### PROBLEM STATEMENT
Return all entries precisely as they stand, without the images.

[start DATA TO USE]

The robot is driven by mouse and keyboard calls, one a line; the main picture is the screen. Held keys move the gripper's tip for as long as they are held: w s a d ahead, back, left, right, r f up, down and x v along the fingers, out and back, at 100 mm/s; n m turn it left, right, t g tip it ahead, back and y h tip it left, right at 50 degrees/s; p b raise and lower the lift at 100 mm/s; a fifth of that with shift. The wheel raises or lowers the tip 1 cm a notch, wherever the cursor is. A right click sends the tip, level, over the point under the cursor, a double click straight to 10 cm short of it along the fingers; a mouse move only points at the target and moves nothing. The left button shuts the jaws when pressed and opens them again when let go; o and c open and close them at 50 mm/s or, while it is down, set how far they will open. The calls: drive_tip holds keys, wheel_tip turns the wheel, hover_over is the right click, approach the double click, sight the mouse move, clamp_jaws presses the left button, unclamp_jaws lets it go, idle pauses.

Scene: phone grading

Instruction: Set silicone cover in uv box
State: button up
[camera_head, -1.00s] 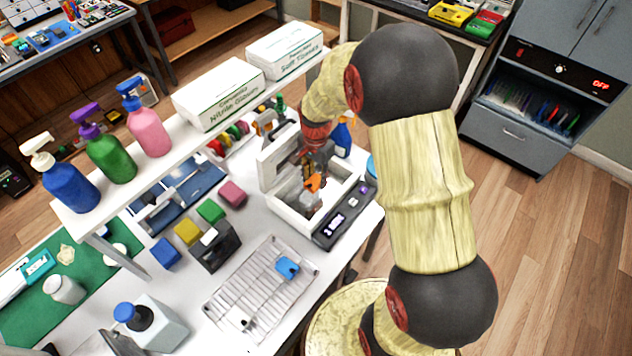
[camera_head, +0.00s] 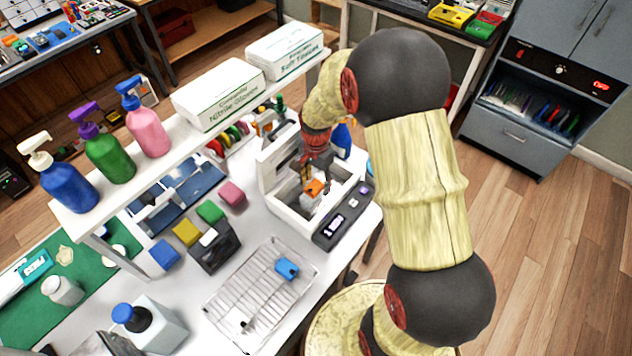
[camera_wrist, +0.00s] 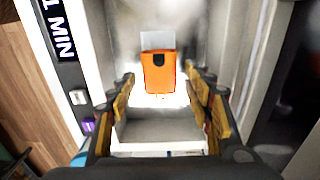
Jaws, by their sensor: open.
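The orange silicone cover (camera_head: 314,187), with a dark camera notch, is inside the open white UV box (camera_head: 283,212). In the wrist view the cover (camera_wrist: 158,72) lies in the bright interior, with a pale grey piece showing at its far end. My gripper (camera_wrist: 160,88) is open, with its yellow-padded fingers to the left and right of the cover and gaps between. In the head view my gripper (camera_head: 315,172) is over the box opening, partly hidden by my arm. The box's lid stands raised at the back.
The control panel (camera_head: 343,218) is on the box's near right side. A wire rack (camera_head: 262,290) with a blue item (camera_head: 287,268) is in front of the box. Coloured blocks and a dark holder (camera_head: 214,247) stand to the left. A shelf (camera_head: 190,140) overhangs the table behind.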

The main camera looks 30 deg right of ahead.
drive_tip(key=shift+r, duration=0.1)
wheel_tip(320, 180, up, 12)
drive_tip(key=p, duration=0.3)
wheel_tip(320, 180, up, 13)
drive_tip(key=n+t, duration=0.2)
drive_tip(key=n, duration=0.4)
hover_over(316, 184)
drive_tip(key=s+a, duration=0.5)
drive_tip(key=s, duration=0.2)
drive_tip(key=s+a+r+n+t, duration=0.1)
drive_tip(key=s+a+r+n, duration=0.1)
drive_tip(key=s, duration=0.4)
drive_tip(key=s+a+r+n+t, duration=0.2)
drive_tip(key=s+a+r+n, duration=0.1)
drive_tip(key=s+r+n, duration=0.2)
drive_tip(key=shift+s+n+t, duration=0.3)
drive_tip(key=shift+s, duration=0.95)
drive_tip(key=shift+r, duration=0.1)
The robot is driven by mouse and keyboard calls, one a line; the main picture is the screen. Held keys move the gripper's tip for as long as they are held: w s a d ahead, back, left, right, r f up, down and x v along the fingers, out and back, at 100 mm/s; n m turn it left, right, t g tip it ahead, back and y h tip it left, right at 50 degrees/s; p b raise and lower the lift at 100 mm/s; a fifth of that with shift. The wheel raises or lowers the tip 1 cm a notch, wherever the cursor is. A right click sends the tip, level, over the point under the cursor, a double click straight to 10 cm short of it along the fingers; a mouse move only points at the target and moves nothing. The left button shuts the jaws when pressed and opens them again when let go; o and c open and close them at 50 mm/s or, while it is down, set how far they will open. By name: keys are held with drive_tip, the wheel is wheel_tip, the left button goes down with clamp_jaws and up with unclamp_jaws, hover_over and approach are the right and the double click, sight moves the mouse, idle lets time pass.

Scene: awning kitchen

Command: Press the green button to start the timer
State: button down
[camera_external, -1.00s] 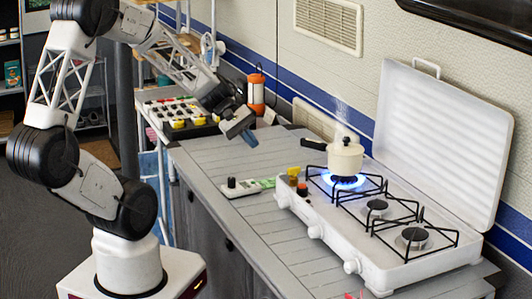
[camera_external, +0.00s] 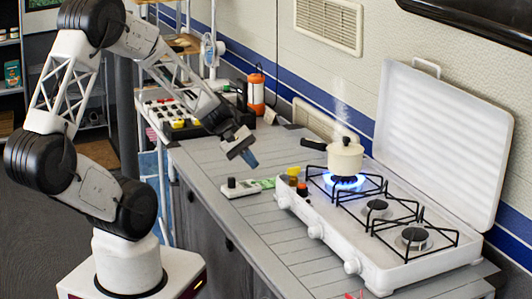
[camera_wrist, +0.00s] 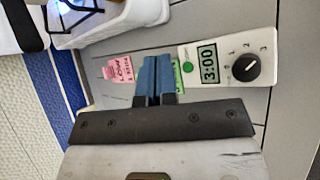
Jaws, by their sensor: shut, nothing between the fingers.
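The timer (camera_external: 240,191) is a white unit with a black knob, lying flat on the counter left of the stove. In the wrist view the timer (camera_wrist: 232,80) shows a display reading 3:00 and a dial marked 1, 2, 3. The green button (camera_wrist: 187,67) is a small green disc on its left end, just right of my fingers. My gripper (camera_wrist: 153,68) has blue fingers, shut and empty. In the external view my gripper (camera_external: 251,161) hangs above the counter behind the timer, apart from it.
A white stove (camera_external: 334,240) with a raised lid stands to the right, its back burner lit under a steaming pot (camera_external: 345,157). A green and a pink card lie by the timer; the pink card (camera_wrist: 119,69) shows left of my fingers. An orange lantern (camera_external: 256,94) stands behind.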

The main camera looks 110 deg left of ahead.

[end DATA TO USE]

### RESPONSE TO THE TASK
The robot is driven by mouse and keyboard calls, one a line; the main picture is the screen. Held keys move the gripper's tip for as long as they are held: w s a d ahead, back, left, right, r f up, down and x v along the fingers, out and back, at 100 mm/s; n m turn it left, right, t g tip it ahead, back and y h tip it left, right at 50 degrees/s; p b raise and lower the lift at 100 mm/s; a fifth of that with shift. The wheel raises or lowers the tip 1 cm a notch, wherever the cursor is. A right click sends the tip, level, over the point under the cursor, a double click straight to 10 cm short of it along the fingers; a mouse move only points at the target and moves nothing. The left button shuts the jaws when pressed and opens them again when let go; o and c open and close them at 50 mm/s or, while it is down, set how far they will open. The calls: drive_tip holds keys, wheel_tip turns the wheel, hover_over is the right click, approach the double click, sight the mouse move, clamp_jaws presses the left button, unclamp_jaws lets it go, idle pauses.

Scene: phone grading

Instruction: Set silicone cover in uv box
State: button up
[camera_head, -1.00s] 
[camera_head, +0.00s] 
[camera_wrist, +0.00s] 
Jaws, by their sensor: open.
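The orange silicone cover (camera_head: 314,187), with a dark camera notch, is inside the open white UV box (camera_head: 283,212). In the wrist view the cover (camera_wrist: 158,72) lies in the bright interior, with a pale grey piece showing at its far end. My gripper (camera_wrist: 160,88) is open, with its yellow-padded fingers to the left and right of the cover and gaps between. In the head view my gripper (camera_head: 315,172) is over the box opening, partly hidden by my arm. The box's lid stands raised at the back.
The control panel (camera_head: 343,218) is on the box's near right side. A wire rack (camera_head: 262,290) with a blue item (camera_head: 287,268) is in front of the box. Coloured blocks and a dark holder (camera_head: 214,247) stand to the left. A shelf (camera_head: 190,140) overhangs the table behind.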

The main camera looks 30 deg right of ahead.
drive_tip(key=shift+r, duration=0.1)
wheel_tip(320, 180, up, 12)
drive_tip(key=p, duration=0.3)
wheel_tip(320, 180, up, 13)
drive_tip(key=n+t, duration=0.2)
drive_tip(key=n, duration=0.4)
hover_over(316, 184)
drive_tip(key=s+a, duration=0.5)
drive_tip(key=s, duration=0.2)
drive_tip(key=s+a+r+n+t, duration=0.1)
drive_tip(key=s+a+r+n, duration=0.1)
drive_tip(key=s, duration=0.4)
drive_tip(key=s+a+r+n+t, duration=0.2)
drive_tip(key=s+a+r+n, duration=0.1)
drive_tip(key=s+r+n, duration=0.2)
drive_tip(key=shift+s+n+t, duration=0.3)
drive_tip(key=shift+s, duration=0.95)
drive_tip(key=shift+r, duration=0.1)
The robot is driven by mouse and keyboard calls, one a line; the main picture is the screen. Held keys move the gripper's tip for as long as they are held: w s a d ahead, back, left, right, r f up, down and x v along the fingers, out and back, at 100 mm/s; n m turn it left, right, t g tip it ahead, back and y h tip it left, right at 50 degrees/s; p b raise and lower the lift at 100 mm/s; a fifth of that with shift. The wheel raises or lowers the tip 1 cm a notch, wherever the cursor is. A right click sends the tip, level, over the point under the cursor, a double click straight to 10 cm short of it along the fingers; a mouse move only points at the target and moves nothing. The left button shuts the jaws when pressed and opens them again when let go; o and c open and close them at 50 mm/s or, while it is down, set how far they will open. By name: keys are held with drive_tip, the wheel is wheel_tip, the left button goes down with clamp_jaws and up with unclamp_jaws, hover_over and approach are the right and the double click, sight moves the mouse, idle lets time pass.

Scene: awning kitchen

Command: Press the green button to start the timer
State: button down
[camera_external, -1.00s] 
[camera_external, +0.00s] 
[camera_wrist, +0.00s] 
Jaws, by their sensor: shut, nothing between the fingers.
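The timer (camera_external: 240,191) is a white unit with a black knob, lying flat on the counter left of the stove. In the wrist view the timer (camera_wrist: 232,80) shows a display reading 3:00 and a dial marked 1, 2, 3. The green button (camera_wrist: 187,67) is a small green disc on its left end, just right of my fingers. My gripper (camera_wrist: 153,68) has blue fingers, shut and empty. In the external view my gripper (camera_external: 251,161) hangs above the counter behind the timer, apart from it.
A white stove (camera_external: 334,240) with a raised lid stands to the right, its back burner lit under a steaming pot (camera_external: 345,157). A green and a pink card lie by the timer; the pink card (camera_wrist: 119,69) shows left of my fingers. An orange lantern (camera_external: 256,94) stands behind.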

The main camera looks 110 deg left of ahead.

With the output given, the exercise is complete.